Move over Citizen Kane. Billionaires who want to play media tycoon are snapping up big names in the newspaper industry.

You’d think anyone who made a fortune in another field would avoid the slow-growth newspaper industry. But buying into the sector gives the high-rolling investors editorial control and a platform for their views. There’s also the lure of the Internet.

The Great Paper Chase
A look at the sudden interest in newspapers, even though many of them are hemorrhaging away money, with CNBC's Trish Regan

Deep-pocketed buyers in the newspaper industry include:

Real estate mogul Sam Zell recently shelled out $8.2 billion to buy the nation’s second-largest newspaper chain, the Tribune Company. He snapped up 11 newspapers, including the Chicago Tribune, 23 TV stations and key Internet businesses.

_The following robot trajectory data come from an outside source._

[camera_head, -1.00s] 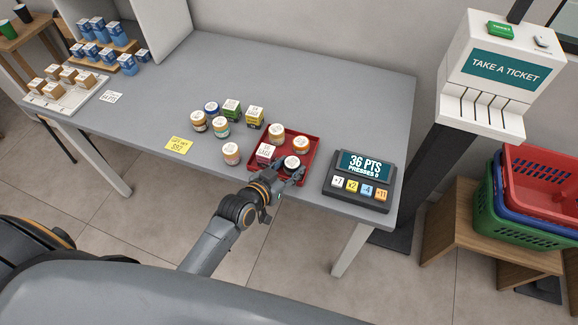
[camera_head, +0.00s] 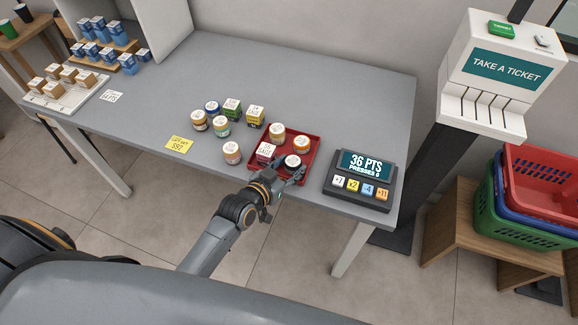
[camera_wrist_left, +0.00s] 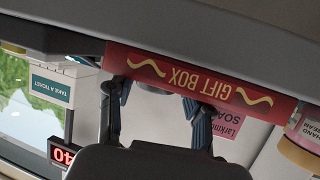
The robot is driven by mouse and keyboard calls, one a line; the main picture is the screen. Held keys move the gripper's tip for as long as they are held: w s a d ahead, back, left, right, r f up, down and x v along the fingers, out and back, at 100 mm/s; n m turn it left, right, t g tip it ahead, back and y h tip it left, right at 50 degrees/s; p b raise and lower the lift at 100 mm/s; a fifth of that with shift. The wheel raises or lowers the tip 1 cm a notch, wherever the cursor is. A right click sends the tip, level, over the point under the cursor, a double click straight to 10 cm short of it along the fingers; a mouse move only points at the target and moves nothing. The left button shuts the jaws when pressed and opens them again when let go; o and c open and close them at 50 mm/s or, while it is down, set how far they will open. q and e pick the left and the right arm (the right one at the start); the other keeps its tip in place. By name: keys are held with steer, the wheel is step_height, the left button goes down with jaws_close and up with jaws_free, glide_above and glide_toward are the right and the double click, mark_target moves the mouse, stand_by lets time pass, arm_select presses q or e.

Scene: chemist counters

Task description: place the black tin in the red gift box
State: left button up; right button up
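The black tin (camera_head: 292,161), with a pale round top, stands at the front right inside the red gift box (camera_head: 311,146), an open red tray at the table's front edge. My left gripper (camera_head: 290,175) is at the tin's near side, over the box's front. In the left wrist view, its two fingers (camera_wrist_left: 160,115) are apart, with the box's wall (camera_wrist_left: 195,82), lettered GIFT BOX, upside down across them. A pale patch shows between the fingers; whether they press on the tin is unclear. My right gripper is in neither view.
The box also holds a pink soap box (camera_head: 265,152) and two orange jars (camera_head: 277,134). Several jars and small boxes stand left of it. A points display (camera_head: 360,178) stands close on the right. The table's back (camera_head: 330,85) is clear.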

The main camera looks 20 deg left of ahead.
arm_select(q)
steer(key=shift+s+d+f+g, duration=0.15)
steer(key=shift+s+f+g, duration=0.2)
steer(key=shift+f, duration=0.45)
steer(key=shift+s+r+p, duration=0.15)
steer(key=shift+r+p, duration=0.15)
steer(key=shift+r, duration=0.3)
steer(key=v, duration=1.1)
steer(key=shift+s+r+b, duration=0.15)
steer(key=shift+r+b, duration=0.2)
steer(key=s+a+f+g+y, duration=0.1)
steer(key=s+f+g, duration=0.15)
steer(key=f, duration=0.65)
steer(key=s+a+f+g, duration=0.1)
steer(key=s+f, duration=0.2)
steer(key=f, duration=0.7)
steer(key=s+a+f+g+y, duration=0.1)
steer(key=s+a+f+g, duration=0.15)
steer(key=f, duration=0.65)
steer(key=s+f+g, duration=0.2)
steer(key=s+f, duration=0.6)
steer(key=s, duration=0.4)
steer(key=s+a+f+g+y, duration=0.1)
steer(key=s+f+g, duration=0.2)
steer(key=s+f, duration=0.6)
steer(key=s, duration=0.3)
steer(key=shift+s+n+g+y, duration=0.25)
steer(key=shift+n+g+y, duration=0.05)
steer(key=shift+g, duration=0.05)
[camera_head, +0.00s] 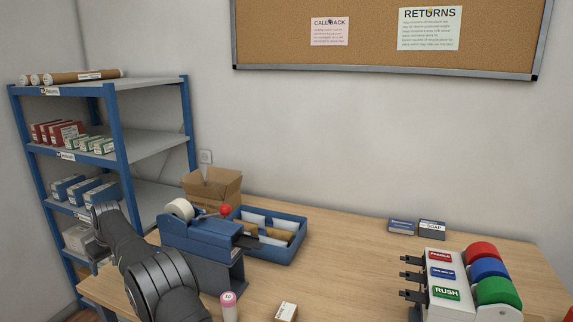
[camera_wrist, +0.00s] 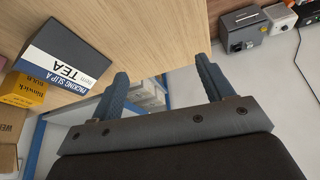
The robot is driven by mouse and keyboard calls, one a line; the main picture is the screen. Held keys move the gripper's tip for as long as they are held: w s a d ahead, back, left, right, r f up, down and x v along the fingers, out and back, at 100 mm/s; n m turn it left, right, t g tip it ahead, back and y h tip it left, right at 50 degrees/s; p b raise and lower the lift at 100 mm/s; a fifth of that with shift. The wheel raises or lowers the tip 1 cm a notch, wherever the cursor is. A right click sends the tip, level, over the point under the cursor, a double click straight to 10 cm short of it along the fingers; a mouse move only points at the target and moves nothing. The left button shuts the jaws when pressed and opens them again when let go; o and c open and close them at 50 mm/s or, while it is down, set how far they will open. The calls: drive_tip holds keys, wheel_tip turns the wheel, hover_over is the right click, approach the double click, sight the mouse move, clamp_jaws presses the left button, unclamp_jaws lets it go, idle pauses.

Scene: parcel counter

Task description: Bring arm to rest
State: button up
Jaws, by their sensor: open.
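My gripper (camera_wrist: 163,82) is open in the wrist view, its two dark blue-grey fingers well apart. Nothing is held between them; the table edge, pale floor and part of the shelf show beyond. In the head view my dark arm (camera_head: 163,283) rises from the bottom left and bends beside the blue shelf rack. I cannot make out the gripper fingers in that view. A dark box labelled TEA (camera_wrist: 62,62) is left of the fingers in the wrist view, apart from them.
A blue tape dispenser (camera_head: 200,233) stands close right of my arm, with a cardboard box (camera_head: 213,187) and blue tray (camera_head: 290,246) behind. The blue shelf rack (camera_head: 116,132) is left. A label roll stand (camera_head: 443,275) is right. The middle of the counter (camera_head: 355,260) is mostly clear.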

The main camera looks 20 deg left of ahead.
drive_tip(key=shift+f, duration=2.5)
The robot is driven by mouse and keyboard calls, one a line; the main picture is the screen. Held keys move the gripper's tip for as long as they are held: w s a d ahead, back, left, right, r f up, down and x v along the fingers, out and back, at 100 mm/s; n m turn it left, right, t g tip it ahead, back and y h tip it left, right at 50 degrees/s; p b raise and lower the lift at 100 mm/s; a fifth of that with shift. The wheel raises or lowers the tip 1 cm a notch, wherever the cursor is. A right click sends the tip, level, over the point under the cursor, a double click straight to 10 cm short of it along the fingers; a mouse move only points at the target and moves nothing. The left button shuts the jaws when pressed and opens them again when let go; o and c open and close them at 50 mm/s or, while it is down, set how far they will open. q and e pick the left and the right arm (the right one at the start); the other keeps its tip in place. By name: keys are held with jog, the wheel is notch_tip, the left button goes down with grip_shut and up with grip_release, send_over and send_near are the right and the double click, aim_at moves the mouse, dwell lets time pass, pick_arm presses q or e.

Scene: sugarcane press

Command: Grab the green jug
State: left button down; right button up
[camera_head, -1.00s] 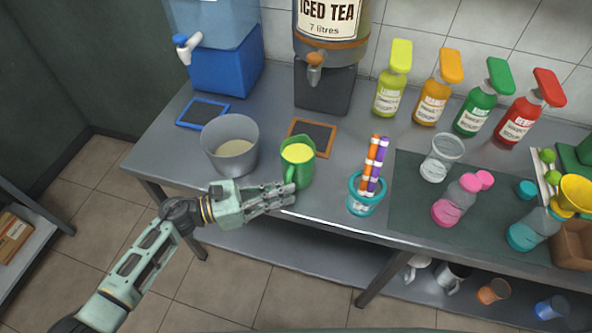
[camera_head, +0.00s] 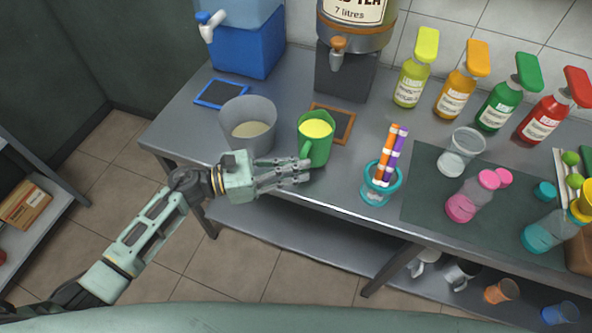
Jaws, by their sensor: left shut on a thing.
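The green jug (camera_head: 320,148) stands upright near the front edge of the metal table, with yellow liquid in it. Its handle (camera_head: 305,150) faces the front left, toward my arm. My left gripper (camera_head: 300,172) comes in from the left, low at the table's front edge. Its fingers are closed at the lower part of the jug's handle, and they hide just where they grip it. My right gripper is out of view.
A grey bucket (camera_head: 250,115) stands close on the left. Behind the jug lies a wood-framed slate (camera_head: 343,118). A teal cup (camera_head: 372,195) with colored sticks stands to the right. Dispensers (camera_head: 243,55) and several pump bottles (camera_head: 455,97) line the back.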

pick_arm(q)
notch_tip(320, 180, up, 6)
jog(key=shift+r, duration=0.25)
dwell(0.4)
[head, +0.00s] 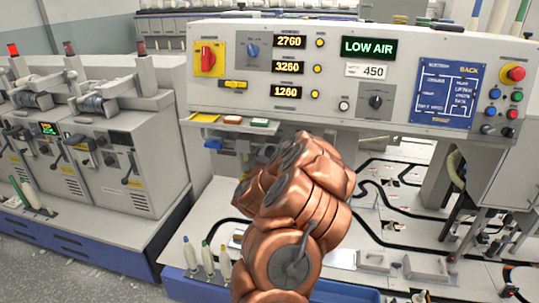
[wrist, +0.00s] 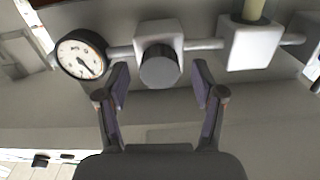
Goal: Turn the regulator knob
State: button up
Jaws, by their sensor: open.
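The regulator knob (wrist: 160,70) is a dark grey round knob on the front of a white block, seen in the wrist view. A round gauge (wrist: 81,54) with a white face and dark needle is joined to the block by a pipe on the left. My gripper (wrist: 160,82) is open, with one finger on each side of the knob and slightly below it in the picture. I cannot tell whether the fingertips touch the knob. In the head view my copper-coloured arm hides my gripper and the regulator.
A second white block (wrist: 250,45) sits on the pipe right of the knob. In the head view, a control panel (head: 300,110) with a "LOW AIR" display (head: 369,47) stands above my arm. White bobbins (head: 190,252) stand left of my arm. A grey machine (head: 120,160) is farther left.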

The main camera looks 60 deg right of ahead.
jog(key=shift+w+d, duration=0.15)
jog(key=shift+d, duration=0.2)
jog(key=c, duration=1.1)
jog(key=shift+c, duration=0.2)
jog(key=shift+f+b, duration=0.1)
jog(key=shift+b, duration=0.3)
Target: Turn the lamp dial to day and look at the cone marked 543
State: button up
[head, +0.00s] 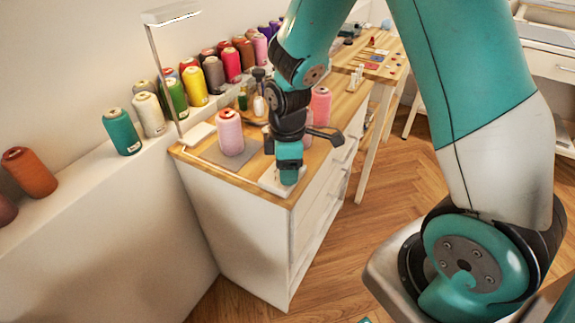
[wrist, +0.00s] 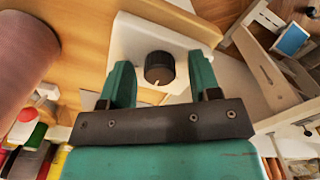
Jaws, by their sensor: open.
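My gripper (head: 289,165) is low over the front corner of the wooden cabinet top, at the white dial box (head: 270,183). In the wrist view my gripper (wrist: 160,75) is open, with one teal finger on each side of the black lamp dial (wrist: 159,67). The dial has a pale pointer mark on it and sits on the white box (wrist: 135,38); any lettering there is not readable. A pink cone (head: 230,133) stands on a grey mat behind the gripper. The lamp (head: 172,14) stands at the back left. No number 543 is readable on any cone.
Thread cones, including a teal one (head: 122,131) and a yellow one (head: 194,86), line the ledge at left and back. Another pink cone (head: 321,106) stands right of my arm. A wooden worktable (head: 378,75) stands beyond. Open parquet floor (head: 410,190) lies right.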

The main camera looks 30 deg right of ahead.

He outbid fellow billionaires Eli Broad and Ron Burkle.

Bruce Toll, part of the country’s largest luxury home builder, paid $500 million for the Philadelphia Inquirer and the Philadelphia Daily News.

Of course, there’s media tycoon Rupert Murdoch who has offered $60 a share to buy Dow Jones and its flagship publication, The Wall Street Journal.

The Wall Street Journal has a subscription-only Web site, a rarity on the Internet, so it’s clear Murdoch knows his stuff. Rosebud anyone?